What you should know about Utah's Bears Ears, targeted by Trump

Last Updated Dec 4, 2017 3:40 PM EST

SALT LAKE CITY, Utah -- The landscape of Bears Ears National Monument has served as a vital resource for thousands of years to those living in southeastern Utah. 

According to the U.S. Forest Service, Bears Ears — which sprawls across more than 1.3 million acres — acts as a home to animal and plant life. Tribes have been able to collect plants and firewood within the monument. And over the past 200 years, ranchers, miners, Mormon pioneers and homesteaders have traveled within the area. 

Sixteen presidents have exercised the 1906 Antiquities Act, which gives the president broad authority to declare federal lands as monuments and restrict their use, to protect some of America's most historic monuments, including the Grand Canyon and the Statue of Liberty, according to the U.S. Forest Service.

President Donald Trump signed proclamations Monday to formally downsize Bears Ears, as well as Grand-Staircase Escalante.
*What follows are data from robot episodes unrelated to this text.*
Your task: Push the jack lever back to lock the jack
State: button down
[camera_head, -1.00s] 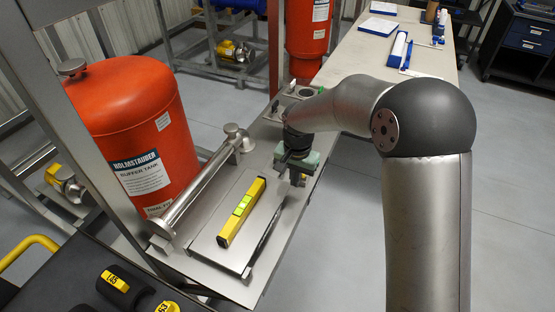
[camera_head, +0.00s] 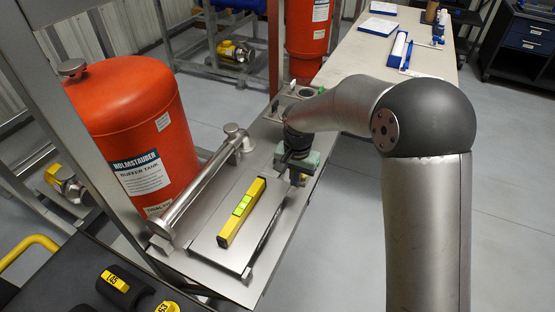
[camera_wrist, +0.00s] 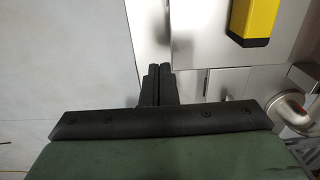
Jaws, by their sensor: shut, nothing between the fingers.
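My gripper (camera_head: 290,158), dark with a green body, is at the right edge of the steel skid, by the far right corner of a raised grey plate (camera_head: 215,228). In the wrist view its two dark fingers (camera_wrist: 158,82) are together, with nothing between them. A yellow spirit level (camera_head: 241,212) lies on the plate; its end also shows in the wrist view (camera_wrist: 252,22). I cannot make out the jack lever in either view; the jack under the plate is mostly hidden.
A steel pipe (camera_head: 200,188) runs along the skid's left side, beside a red buffer tank (camera_head: 135,130). The grey floor right of the skid is clear.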

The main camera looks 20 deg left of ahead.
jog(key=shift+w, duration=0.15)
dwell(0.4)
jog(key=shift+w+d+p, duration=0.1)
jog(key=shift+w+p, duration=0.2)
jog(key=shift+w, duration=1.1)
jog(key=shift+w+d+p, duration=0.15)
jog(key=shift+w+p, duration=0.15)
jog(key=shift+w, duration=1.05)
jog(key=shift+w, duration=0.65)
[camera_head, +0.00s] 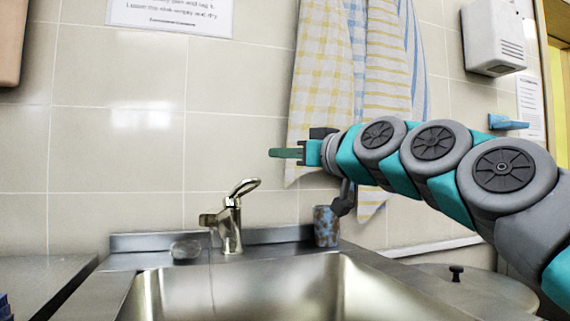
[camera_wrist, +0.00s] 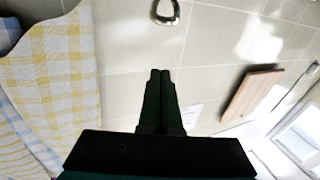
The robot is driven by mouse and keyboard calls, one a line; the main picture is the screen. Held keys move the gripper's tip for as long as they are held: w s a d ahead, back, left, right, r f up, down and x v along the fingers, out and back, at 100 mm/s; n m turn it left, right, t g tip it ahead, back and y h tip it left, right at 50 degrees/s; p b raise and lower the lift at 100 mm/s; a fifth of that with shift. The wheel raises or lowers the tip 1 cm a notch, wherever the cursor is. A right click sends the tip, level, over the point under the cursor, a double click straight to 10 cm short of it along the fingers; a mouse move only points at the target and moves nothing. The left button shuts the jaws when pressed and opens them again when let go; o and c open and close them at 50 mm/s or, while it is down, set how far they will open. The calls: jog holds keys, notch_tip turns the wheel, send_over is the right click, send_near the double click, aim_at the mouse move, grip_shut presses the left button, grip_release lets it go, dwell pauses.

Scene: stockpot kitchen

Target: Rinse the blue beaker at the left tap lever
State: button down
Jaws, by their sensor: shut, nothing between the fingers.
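The beaker (camera_head: 326,226), blue with brownish patches, stands upright on the sink's back ledge, right of the tap. The metal tap (camera_head: 231,226) stands at the back of the sink, with a loop-shaped lever (camera_head: 245,187) on top. A thin line like a water stream hangs below its spout. The loop also shows at the top of the wrist view (camera_wrist: 166,12). My gripper (camera_head: 271,153) is shut and empty, above and right of the lever, pointing left. Its fingers lie together in the wrist view (camera_wrist: 160,72).
The steel sink basin (camera_head: 250,288) is in front of the tap. A small clear object (camera_head: 186,250) lies on the ledge left of it. Checked towels (camera_head: 345,70) hang behind my arm. A lid with a black knob (camera_head: 456,273) is at right. A brown board (camera_wrist: 252,94) is on the wall.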

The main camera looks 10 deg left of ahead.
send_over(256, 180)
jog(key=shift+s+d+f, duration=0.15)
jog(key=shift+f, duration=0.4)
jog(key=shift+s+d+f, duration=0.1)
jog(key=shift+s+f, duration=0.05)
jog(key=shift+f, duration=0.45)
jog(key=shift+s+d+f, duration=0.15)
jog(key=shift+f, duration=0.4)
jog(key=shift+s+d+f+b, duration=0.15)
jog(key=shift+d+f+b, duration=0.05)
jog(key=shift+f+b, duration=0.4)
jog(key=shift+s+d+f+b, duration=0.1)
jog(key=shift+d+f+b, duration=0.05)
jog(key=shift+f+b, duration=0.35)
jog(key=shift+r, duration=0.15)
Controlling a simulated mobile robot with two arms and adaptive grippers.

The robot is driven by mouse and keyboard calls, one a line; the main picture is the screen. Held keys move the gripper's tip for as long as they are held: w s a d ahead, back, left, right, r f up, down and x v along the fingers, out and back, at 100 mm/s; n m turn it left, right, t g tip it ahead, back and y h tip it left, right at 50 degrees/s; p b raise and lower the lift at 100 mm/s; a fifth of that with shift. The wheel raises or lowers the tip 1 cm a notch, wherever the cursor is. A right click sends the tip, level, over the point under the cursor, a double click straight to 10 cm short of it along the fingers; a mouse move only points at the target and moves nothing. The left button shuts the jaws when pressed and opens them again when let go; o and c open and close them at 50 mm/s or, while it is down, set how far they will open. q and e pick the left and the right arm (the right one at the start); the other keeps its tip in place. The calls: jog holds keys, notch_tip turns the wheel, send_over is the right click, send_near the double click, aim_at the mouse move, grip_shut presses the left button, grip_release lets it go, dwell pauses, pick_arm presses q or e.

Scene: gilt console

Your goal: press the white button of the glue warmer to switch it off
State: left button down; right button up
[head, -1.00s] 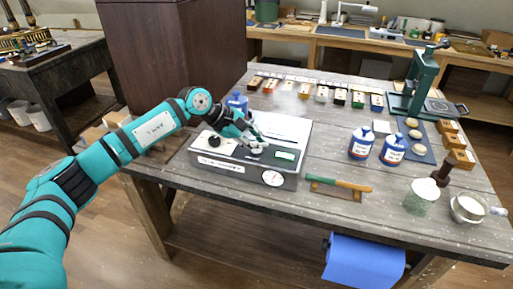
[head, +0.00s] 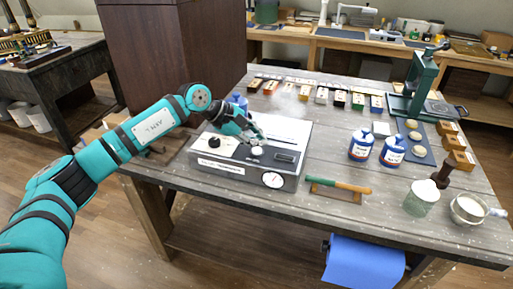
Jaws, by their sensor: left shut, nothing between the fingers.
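The glue warmer (head: 225,175) is a grey box with a pale top, standing at the table's near left edge. The white button (head: 256,151) shows as a small pale spot between knob and display. My left gripper (head: 262,142) is shut and empty, its fingertips just above and behind the button. A small gap seems to show, but contact is hard to judge. My right gripper is out of view.
A green-handled brush (head: 340,186) lies right of the warmer. A dark brown cabinet (head: 165,55) rises behind my left arm.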

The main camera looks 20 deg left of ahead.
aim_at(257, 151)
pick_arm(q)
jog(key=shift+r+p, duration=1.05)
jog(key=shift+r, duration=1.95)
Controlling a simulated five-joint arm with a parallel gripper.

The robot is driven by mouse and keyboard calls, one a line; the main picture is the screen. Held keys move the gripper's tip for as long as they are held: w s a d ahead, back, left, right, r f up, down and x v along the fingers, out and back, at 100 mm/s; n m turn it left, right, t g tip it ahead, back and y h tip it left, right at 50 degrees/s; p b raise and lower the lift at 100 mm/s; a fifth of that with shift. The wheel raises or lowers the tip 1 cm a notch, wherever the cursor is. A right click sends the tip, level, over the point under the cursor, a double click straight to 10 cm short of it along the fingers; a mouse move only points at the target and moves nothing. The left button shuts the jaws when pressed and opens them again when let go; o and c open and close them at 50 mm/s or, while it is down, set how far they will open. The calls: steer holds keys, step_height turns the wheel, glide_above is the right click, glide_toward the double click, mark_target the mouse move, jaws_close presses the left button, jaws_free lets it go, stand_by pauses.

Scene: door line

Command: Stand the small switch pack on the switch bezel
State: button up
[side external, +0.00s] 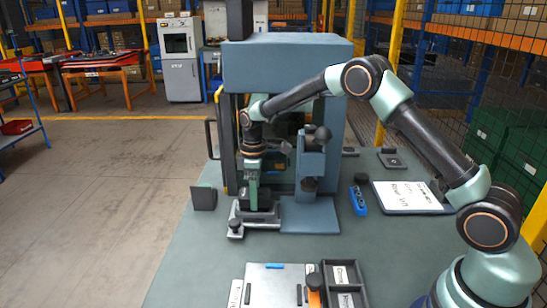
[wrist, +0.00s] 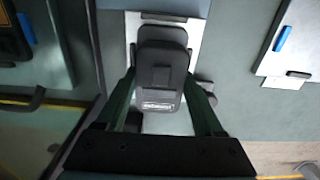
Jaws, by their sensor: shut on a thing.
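My gripper (wrist: 160,82) is shut, with a green finger on each side of a dark rounded block, which I take to be the small switch pack (wrist: 158,97). A lighter strip shows on the pack's near end. In the side view my gripper (side external: 253,199) points down over a pale fixture plate (side external: 262,224). A dark piece, probably the switch bezel (side external: 265,215), sits low on that plate under the fingers. The pack and bezel are hard to tell apart, and I cannot tell whether they touch.
A blue-grey press-like stand (side external: 309,212) is close to the right of the gripper, and a large cabinet (side external: 290,62) rises behind. A pale panel (side external: 262,291) and a dark divided tray (side external: 343,273) lie at the front. A blue block (side external: 358,201) lies right. The bench's left front is clear.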

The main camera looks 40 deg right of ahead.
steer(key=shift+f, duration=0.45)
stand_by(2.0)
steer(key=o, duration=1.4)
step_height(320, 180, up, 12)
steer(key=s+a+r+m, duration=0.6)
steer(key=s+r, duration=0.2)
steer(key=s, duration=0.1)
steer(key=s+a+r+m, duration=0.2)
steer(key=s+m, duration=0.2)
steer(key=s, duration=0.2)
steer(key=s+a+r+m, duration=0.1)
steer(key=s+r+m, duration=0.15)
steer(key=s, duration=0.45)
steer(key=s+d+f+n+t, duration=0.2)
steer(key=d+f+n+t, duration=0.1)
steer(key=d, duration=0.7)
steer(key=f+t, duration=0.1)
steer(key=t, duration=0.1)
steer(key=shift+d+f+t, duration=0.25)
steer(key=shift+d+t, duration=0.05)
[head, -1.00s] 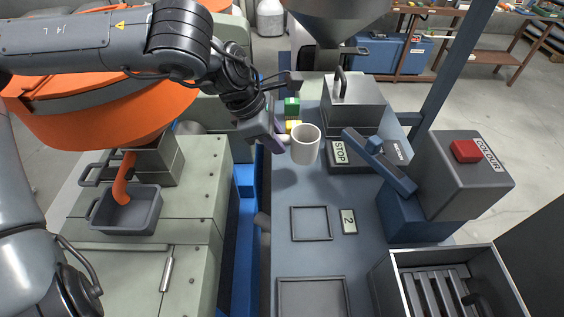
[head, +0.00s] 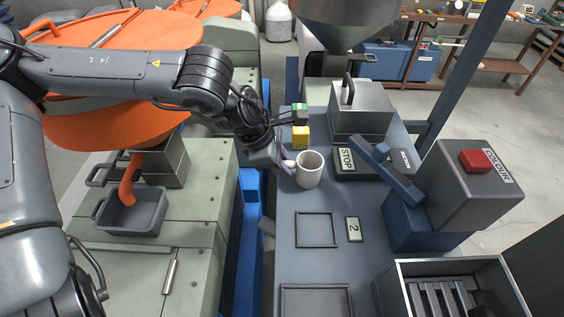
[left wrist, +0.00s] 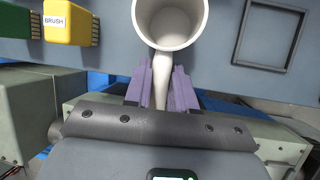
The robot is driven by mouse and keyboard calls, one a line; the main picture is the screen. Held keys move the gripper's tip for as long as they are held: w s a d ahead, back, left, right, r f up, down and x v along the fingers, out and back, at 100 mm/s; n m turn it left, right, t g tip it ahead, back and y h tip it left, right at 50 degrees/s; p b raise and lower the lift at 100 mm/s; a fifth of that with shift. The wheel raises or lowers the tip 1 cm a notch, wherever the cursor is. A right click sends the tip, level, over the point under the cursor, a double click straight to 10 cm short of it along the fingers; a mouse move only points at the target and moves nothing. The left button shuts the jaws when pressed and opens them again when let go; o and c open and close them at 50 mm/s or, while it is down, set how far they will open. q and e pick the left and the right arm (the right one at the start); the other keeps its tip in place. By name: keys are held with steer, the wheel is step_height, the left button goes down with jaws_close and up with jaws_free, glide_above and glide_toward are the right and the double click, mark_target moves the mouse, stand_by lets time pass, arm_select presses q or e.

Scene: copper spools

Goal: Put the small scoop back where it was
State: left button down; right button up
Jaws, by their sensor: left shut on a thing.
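The small scoop (head: 309,172) is a white cup with a side handle, held upright, mouth up. My left gripper (head: 284,164) is shut on its handle from the left. In the left wrist view the purple fingers (left wrist: 162,88) close around the white handle, and the scoop's open mouth (left wrist: 170,20) looks empty. The scoop is low over the blue-grey bench (head: 285,208), beyond a small square outline (head: 317,230); I cannot tell if it touches the bench. My right gripper is not in view.
Yellow (head: 301,136) and green (head: 300,112) blocks stand behind the scoop. A STOP plate (head: 346,160) and blue lever (head: 388,172) are to its right. A "2" tag (head: 353,230) lies beside the small outline. A larger outline (head: 315,287) and a metal bin (head: 448,264) are nearer.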

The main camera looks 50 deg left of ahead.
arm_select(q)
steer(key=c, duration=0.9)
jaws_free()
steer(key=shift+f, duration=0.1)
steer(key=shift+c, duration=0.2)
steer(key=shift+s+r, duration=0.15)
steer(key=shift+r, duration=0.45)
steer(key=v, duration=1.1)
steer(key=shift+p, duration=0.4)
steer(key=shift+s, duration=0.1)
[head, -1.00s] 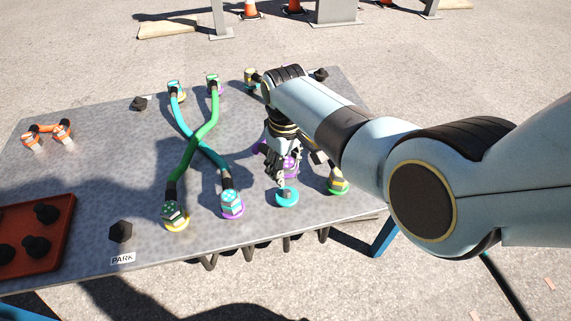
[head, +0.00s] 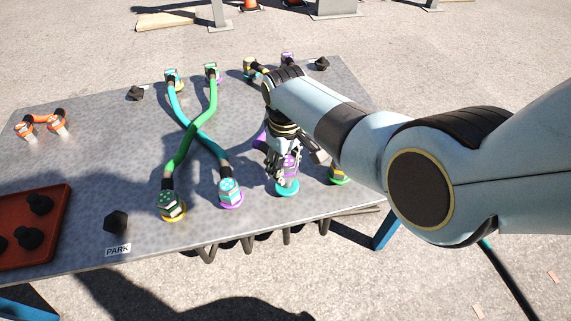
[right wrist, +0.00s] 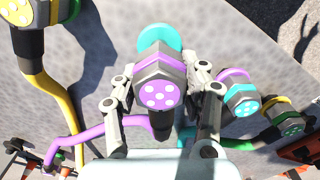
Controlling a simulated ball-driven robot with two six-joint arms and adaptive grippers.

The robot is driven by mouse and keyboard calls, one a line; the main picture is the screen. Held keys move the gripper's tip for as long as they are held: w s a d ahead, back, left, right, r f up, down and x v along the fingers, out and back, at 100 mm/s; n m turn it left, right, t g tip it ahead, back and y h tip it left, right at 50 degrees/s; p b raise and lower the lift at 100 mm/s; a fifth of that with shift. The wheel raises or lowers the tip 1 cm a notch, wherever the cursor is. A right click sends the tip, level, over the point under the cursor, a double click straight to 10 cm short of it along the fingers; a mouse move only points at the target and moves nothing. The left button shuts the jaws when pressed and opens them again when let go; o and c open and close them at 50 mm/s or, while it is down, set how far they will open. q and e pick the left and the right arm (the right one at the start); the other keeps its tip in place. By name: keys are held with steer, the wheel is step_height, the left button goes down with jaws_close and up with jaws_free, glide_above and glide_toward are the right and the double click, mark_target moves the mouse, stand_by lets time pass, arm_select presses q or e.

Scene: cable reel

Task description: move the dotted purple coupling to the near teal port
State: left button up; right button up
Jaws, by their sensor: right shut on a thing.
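The dotted purple coupling (right wrist: 160,90) is held between the fingers of my right gripper (right wrist: 162,98) in the right wrist view. White dots show on its purple end. In the head view my right gripper (head: 282,160) holds the coupling (head: 291,168) upright over the near teal port (head: 287,188). The coupling's lower end is at or just above the port; I cannot tell if it is seated. The teal port also shows as a disc (right wrist: 160,38) just beyond the coupling. A purple cable (right wrist: 88,132) trails from it. My left gripper is out of view.
A dotted teal coupling (head: 230,191) stands on the purple port left of the teal one. A green-dotted coupling (head: 171,204) stands on a yellow port. A yellow coupling (head: 338,173) stands close on the right, on a green port. Teal and green cables cross.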

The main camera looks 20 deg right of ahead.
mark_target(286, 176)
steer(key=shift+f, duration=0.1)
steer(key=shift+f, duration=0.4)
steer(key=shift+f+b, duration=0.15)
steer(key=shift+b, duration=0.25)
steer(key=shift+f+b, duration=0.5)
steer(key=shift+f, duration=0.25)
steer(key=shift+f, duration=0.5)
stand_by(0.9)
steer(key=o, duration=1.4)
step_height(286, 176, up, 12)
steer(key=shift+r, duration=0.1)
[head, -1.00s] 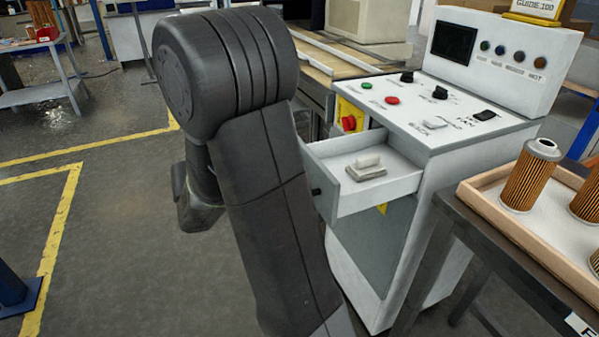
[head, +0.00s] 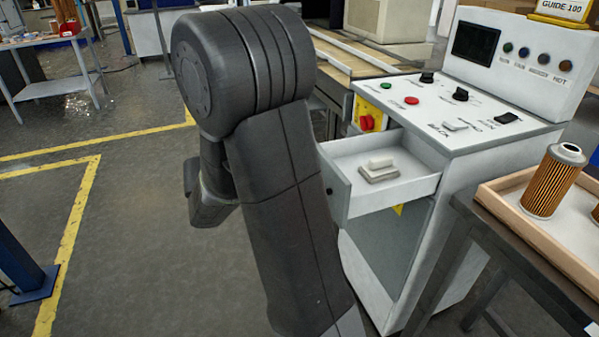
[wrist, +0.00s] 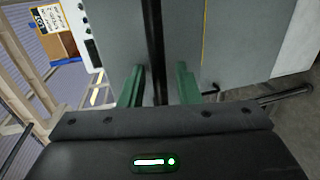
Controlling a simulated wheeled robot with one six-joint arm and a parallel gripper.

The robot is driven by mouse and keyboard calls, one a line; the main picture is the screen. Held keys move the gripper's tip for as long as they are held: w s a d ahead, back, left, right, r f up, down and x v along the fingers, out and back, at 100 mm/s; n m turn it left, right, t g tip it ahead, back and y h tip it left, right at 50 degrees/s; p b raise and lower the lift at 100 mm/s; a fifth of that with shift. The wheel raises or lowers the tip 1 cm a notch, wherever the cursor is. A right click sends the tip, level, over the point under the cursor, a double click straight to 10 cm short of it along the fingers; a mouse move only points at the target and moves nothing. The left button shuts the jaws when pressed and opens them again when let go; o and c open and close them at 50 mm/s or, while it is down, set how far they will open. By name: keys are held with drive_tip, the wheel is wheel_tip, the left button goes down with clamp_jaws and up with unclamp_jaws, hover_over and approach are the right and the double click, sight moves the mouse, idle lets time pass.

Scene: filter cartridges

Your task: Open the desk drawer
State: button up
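The desk drawer (head: 415,192) is a white open-topped box. It stands pulled out of the white control desk (head: 480,165), with a small light-grey block on a flat pad (head: 379,171) inside. A dark knob shows on its front face. My gripper (wrist: 161,75) shows in the wrist view as two green fingers, spread apart. A dark upright bar (wrist: 153,45) appears between them, with gaps on both sides; I cannot tell whether it is the drawer's handle.
A table with a wooden-rimmed tray (head: 490,203) and pleated filter cartridges (head: 552,182) stands close on the right of the desk. A blue post (head: 25,270) stands at the lower left. The grey floor left of my arm is clear, with yellow lines.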

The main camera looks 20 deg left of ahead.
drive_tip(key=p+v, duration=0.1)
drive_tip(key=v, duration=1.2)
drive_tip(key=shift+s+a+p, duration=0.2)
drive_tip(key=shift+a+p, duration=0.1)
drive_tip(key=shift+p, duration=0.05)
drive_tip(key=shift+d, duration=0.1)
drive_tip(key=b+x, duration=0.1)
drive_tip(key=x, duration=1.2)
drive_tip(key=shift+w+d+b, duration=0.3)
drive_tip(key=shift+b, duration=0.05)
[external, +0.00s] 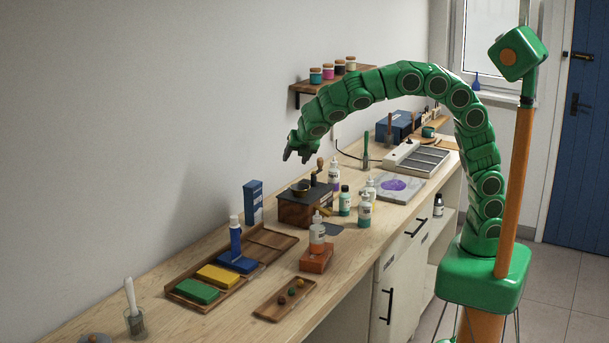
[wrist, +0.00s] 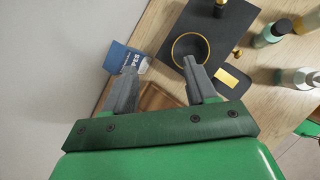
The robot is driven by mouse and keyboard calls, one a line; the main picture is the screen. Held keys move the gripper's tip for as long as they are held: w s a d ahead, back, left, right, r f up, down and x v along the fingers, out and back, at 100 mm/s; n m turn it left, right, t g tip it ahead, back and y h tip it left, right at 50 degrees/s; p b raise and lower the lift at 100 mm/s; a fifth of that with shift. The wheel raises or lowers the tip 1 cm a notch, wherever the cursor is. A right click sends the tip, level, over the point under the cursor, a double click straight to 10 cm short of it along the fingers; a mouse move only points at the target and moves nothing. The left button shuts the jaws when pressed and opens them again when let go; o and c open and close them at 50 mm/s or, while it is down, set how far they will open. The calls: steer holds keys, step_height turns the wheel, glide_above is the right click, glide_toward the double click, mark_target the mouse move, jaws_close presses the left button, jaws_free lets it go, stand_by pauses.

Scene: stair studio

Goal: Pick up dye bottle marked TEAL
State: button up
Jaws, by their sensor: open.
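Several dye bottles stand on the bench beside the grinder; I cannot read their labels, so I cannot tell which is marked TEAL. One is a green-teal bottle with a black cap (external: 345,203), which also shows in the wrist view (wrist: 268,37). Another is a teal-tinted bottle with a pale top (external: 365,213), nearer the bench's front edge. My gripper (external: 297,155) is open and empty, in the air above and left of the grinder. In the wrist view its two fingers (wrist: 161,60) are spread apart, and the bottles lie off to their right.
A dark grinder box with a brass bowl (wrist: 190,48) stands close below the fingers. A blue box (external: 253,202) stands by the wall. A clear bottle (external: 317,236) sits on an orange block. A wooden tray (external: 271,239) holds coloured blocks. A purple-marked slab (external: 412,183) lies behind the bottles.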

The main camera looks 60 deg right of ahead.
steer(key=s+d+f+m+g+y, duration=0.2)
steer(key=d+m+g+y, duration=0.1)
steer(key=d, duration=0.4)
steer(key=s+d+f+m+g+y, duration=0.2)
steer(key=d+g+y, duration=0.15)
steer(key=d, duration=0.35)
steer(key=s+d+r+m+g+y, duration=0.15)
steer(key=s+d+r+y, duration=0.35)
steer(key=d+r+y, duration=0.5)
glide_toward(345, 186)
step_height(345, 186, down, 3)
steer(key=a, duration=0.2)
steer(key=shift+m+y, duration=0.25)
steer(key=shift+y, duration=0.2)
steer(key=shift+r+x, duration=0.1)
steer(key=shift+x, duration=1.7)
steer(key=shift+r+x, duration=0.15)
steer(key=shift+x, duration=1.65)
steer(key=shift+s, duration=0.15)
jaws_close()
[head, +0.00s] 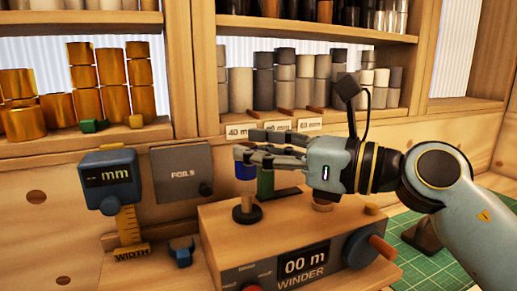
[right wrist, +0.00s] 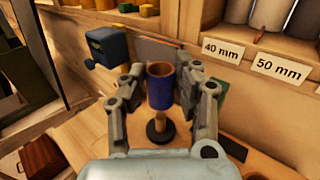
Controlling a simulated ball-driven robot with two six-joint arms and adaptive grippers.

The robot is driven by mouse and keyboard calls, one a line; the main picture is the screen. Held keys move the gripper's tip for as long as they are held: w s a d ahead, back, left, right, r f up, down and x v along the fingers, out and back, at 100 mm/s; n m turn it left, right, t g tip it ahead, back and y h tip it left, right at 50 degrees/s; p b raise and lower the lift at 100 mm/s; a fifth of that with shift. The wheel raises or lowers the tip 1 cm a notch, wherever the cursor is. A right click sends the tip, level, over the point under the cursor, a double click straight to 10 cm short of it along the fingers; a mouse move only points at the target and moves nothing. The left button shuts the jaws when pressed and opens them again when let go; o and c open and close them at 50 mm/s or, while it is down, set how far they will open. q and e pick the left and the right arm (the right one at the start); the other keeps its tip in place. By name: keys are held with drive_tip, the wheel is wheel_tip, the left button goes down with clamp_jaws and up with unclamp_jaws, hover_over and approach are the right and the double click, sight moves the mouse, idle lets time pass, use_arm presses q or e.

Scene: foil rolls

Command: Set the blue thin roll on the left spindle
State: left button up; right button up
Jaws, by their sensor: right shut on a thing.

Thousands have protested his decision. 

Trump's monument reduction plan

Mr. Trump traveled to Salt Lake City on Monday where he signed the proclamations, responding to what he has condemned as a "massive federal land grab" and an important move for "state's rights."  

The move was supported by Utah's top Republican officials, but opposed by tribes and environmental groups. 

Mr. Trump said in a speech Monday at the Utah State Capitol that past presidential administrations had "severely abused" the purpose and spirit of a federal law that allows them to protect public lands by turning them into national monuments.

Mr. Trump said his action means that "public lands will once again be for public use."

The two national monuments were among 27 that Mr. Trump ordered Interior Secretary Ryan Zinke to review earlier this year

Utah's Republican leaders, including Sen. Orrin Hatch, pressed Mr. Trump to launch the review, saying the monuments declared by Presidents Barack Obama and Bill Clinton locked up too much federal land.

Mr. Trump's plans to curtail the strict protections on the sites have angered tribes and environmentalist groups who have vowed to sue to preserve the monuments.

In December, shortly before leaving office, Obama irritated Utah Republicans by creating the Bears Ears National Monument on 1.35 million acres of land sacred to Native Americans and home to tens of thousands of archaeological sites, including ancient cliff dwellings.

Mr. Trump signed an executive order in April directing Zinke to conduct a review of the protections. Mr. Trump is able to upend the protections under the Antiquities Act. 

The president said in April his order would end "another egregious abuse of federal power" and "give that power back to the states and to the people where it belongs."

Mr. Trump said at the time that he had spoken to state and local leaders "who are gravely concerned about this massive federal land grab. And it's gotten worse and worse and worse, and now we're going to free it up, which is what should have happened in the first place. This should never have happened."

The move marks the first time in a half century that a president has attempted to undo these types of land protections. And it could be the first of many changes to come.

Zinke also has recommended that Nevada's Gold Butte and Oregon's Cascade-Siskiyou monuments be reduced in size, although details remain unclear. The former Montana congressman's plan would allow logging at a newly designated monument in Maine and more grazing, hunting and fishing at two sites in New Mexico.

Democrats and environmentalists have opposed the changes, accusing Trump and Zinke of engaging in a secretive process aimed at helping industry groups that have donated to Republican campaigns.